A promulgação das Leis fundamentais
decretadas na Ilha do Maranhão e todas as generosidades no trato e na relação
com os nativos confirmavam o norte promissor desta terça parte do Brasil, o que
justifica a frase do maior poeta brasileiro, Antonio Gonçalves Dias: “(...) a
expulsão dos franceses levou consigo muitas esperanças”.
Por outro lado, as coroas
ibéricas expediam carta aos aventureiros e descobridores, que estabeleciam um
conjunto de normas a serem adotadas no trato com os nativos, tudo baseado nas
leis vigentes nas cortes de Portugal e Espanha.
Sobre o tema, o professor,
Doutor e ex-Procurador Geral do estado do Maranhão, José Claudio Pavão Santana,
defendeu na sua tese de doutorado na PUC-SP no ano de 2008, que tais
“conquistadores não dispunham de qualquer competência para elaborar normas que
pudessem ser consideradas, ao menos no continente americano, como tendo sido
por si elaboradas. E isto é o que difere a descoberta (francesa) do Maranhão”.
Tempos depois a tese foi ampliada e publicada com o título O
pré-constitucionalismo na América, trabalho que mostra cientificamente a
precedência dos gauleses no tema.
O conjunto de regras
instituídos na cidadela de Saint-Louis (atual Praça Pedro II) organizava
política e juridicamente o estado e a convivência na França Equinocial. A
promulgação foi, na verdade, a materialização do pacto feito entre os
expedicionários no porto de la Houle, na pequenina cidade de Cancale, na
Bretanha, que prometiam “observar o que for necessário ao bem da colônia”,
conforme narra Abeville na obra História da missão dos padres capuchinhos na
Ilha do Maranhão e terras circunvizinhas, publicada em 1614 em Paris.
O conjunto de Leis é um
misto de verdades e de conhecimentos da antiguidade e do período medieval, como
a Lei de Talião, que pregava “Olho por olho e dente por dente”, e do
teocentrismo medieval, revelado na primeira parte do documento. A segunda parte
reza sobre a honra e obediência ao Rei da França, personificado em especial nos
líderes La Touche, Razilly e Harlay, e a terceira e última regia a convivência
na colônia, que, dentre outras coisas, visava a ordem e o “sossego público”.

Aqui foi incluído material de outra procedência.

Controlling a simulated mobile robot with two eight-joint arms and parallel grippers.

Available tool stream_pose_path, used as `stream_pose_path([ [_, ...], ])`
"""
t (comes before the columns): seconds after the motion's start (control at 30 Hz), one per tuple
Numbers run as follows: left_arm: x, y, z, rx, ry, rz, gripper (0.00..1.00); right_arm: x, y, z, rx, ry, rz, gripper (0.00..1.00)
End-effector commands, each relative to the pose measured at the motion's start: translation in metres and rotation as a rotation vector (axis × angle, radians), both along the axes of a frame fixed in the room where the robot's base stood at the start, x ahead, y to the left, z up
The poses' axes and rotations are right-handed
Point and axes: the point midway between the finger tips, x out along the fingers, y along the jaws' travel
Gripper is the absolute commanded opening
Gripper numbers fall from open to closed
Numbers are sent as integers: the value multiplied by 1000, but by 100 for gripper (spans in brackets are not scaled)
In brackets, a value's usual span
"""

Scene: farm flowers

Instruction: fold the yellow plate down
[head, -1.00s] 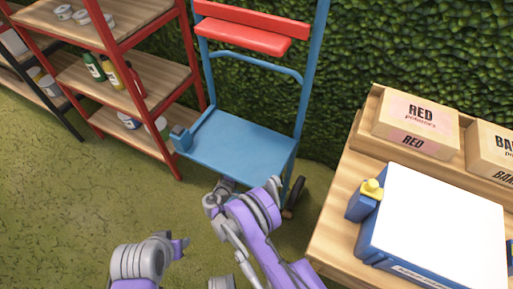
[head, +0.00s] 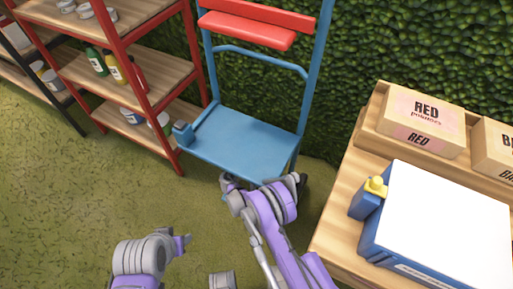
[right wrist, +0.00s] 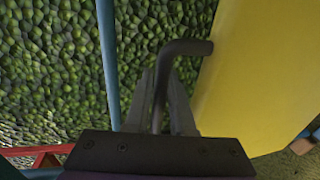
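The yellow plate (right wrist: 262,75) fills the right side of the right wrist view; I cannot pick it out in the head view. A dark bent rod (right wrist: 187,47) stands beside its left edge. The two fingers of my right gripper (right wrist: 164,98) are on either side of this rod; whether they press on it is unclear. In the head view my right arm reaches to the front of the blue cart (head: 245,142), and its fingertips are hidden. My left gripper (head: 183,244) is low at the left, away from the cart, with its finger gap unclear.
A red-framed shelf (head: 130,70) with bottles and cans stands left of the cart. A hedge (head: 380,45) closes the back. Open grass lies at left.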

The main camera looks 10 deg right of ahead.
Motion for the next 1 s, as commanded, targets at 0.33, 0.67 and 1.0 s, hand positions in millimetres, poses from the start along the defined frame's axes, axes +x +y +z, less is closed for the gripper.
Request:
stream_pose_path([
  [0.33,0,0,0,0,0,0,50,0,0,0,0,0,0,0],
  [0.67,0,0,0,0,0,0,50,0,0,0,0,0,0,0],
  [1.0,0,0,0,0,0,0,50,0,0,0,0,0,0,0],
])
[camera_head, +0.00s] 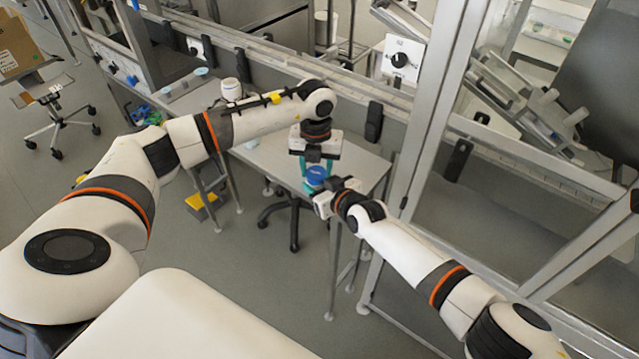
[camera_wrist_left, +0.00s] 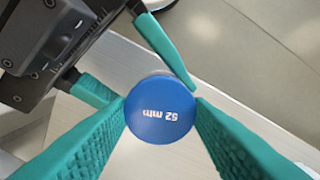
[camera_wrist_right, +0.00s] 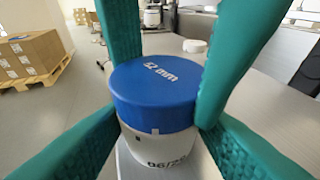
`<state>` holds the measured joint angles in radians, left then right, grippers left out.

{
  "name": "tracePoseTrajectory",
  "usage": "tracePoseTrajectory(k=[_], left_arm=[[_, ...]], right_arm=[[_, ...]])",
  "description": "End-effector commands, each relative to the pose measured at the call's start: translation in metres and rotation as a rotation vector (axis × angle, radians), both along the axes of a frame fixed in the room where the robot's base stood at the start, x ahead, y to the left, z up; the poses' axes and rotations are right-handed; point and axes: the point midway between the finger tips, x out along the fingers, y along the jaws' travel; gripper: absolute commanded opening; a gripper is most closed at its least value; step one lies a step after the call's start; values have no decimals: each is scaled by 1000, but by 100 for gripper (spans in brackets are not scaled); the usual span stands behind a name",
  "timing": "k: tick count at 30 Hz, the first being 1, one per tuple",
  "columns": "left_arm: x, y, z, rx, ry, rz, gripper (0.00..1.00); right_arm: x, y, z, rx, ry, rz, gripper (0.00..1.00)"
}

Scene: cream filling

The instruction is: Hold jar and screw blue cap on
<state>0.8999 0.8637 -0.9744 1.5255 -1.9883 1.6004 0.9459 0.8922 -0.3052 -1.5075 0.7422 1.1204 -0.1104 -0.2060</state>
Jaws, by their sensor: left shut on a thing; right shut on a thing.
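The blue cap (camera_wrist_left: 160,112), marked 52 mm, sits on top of the white jar (camera_wrist_right: 165,152) in the right wrist view. The cap also shows in the head view (camera_head: 316,173). My left gripper (camera_head: 315,152) comes down from above, its teal fingers shut on opposite sides of the cap. My right gripper (camera_head: 322,192) reaches in from the side, shut on the jar just below the cap. The jar stands about upright, with dark print low on its side. The jar is mostly hidden under the cap in the left wrist view. Whether the threads are engaged cannot be told.
A light table (camera_head: 265,160) lies beneath and behind the grippers. A white container (camera_head: 232,88) stands on its far left, with a small white round lid or jar (camera_wrist_right: 194,46) in the right wrist view. A metal-framed partition (camera_head: 425,120) stands close on the right.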

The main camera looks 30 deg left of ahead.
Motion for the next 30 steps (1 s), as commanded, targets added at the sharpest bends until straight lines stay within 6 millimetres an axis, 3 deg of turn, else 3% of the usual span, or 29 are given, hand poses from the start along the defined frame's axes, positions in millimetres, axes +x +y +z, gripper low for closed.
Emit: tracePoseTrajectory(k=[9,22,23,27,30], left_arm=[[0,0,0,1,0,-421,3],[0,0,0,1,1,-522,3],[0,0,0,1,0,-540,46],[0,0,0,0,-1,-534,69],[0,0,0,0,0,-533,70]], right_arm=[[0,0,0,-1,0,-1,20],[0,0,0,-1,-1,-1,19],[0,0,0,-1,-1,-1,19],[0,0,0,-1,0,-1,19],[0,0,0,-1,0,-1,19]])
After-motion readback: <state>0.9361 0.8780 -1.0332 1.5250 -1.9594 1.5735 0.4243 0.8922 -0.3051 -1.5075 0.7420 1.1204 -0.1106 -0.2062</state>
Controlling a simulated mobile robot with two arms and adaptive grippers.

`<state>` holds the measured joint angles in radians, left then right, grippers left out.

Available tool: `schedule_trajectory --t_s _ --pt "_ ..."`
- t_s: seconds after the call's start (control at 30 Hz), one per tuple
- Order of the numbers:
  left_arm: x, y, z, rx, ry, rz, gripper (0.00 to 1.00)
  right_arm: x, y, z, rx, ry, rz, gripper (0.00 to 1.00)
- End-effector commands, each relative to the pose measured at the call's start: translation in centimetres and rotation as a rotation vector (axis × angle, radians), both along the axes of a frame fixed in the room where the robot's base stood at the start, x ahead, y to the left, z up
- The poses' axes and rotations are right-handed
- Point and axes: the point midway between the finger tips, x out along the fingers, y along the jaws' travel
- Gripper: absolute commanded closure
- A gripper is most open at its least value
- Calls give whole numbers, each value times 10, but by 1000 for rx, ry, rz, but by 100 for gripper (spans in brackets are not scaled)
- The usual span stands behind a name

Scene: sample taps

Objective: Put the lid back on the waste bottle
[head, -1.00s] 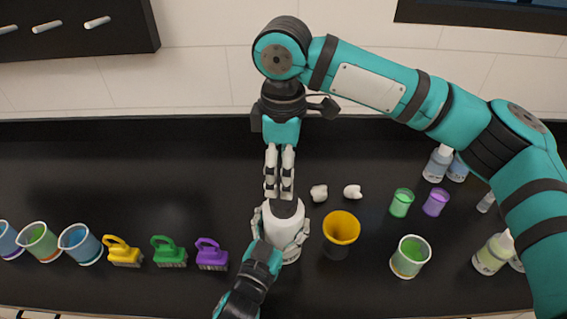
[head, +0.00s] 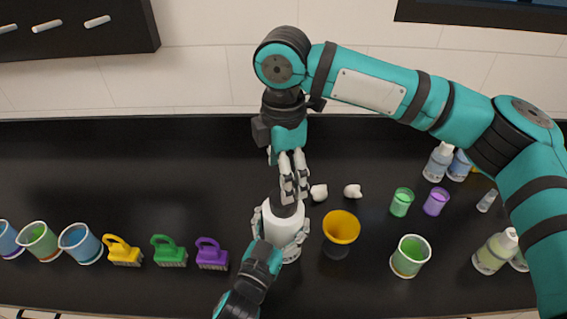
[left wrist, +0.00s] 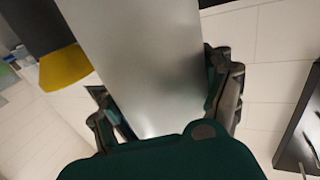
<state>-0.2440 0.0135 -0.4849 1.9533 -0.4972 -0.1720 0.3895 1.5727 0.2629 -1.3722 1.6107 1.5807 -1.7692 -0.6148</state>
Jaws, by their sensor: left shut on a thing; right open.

Observa-se o adiantamento civilizatório do modelo recém implantado no Maranhão,
denotado nas Leis, que apesar de prever a efetividade e reciprocidade do “olho
por olho”, apresentava cláusulas e normas bem adiantadas para a época, como as
que previam o sossego público, o meio ambiente e a dignidade da pessoa humana.
A única reprodução conhecida
das Leis fundamentais faz parte do acervo da Exposição França Equinocial para
sempre, em cartaz no Forte de Santo Antonio, na Ponta da Areia, em São Luís.
*Pesquisador, curador da
Exposição França Equinocial para sempre, membro-fundador da Academia
Ludovicense de Letras e sócio efetivo do IHGM
Fragmentos das
Leis Fundamentais decretadas
no Maranhão em 1612
Nós, Daniel de La Touche,
Cavaleiro e Senhor de La Ravardière, François de Razilly, também Cavaleiro,
Senhor do dito lugar e de Aunelles, procurador do alto e poderoso Senhor
Nicolas de Harlay, Cavaleiro, Senhor de Sancy, Barão de Molle e Gros-Bois,
Conselheiro de Estado e do Conselho Privado do Rei, loco-tenentes-generais de
Sua Majestade nas Índias Ocidentais – tendo empreendido, por graça de Deus, o
estabelecimento de uma colônia francesa no Maranhão e terras adjacentes (...)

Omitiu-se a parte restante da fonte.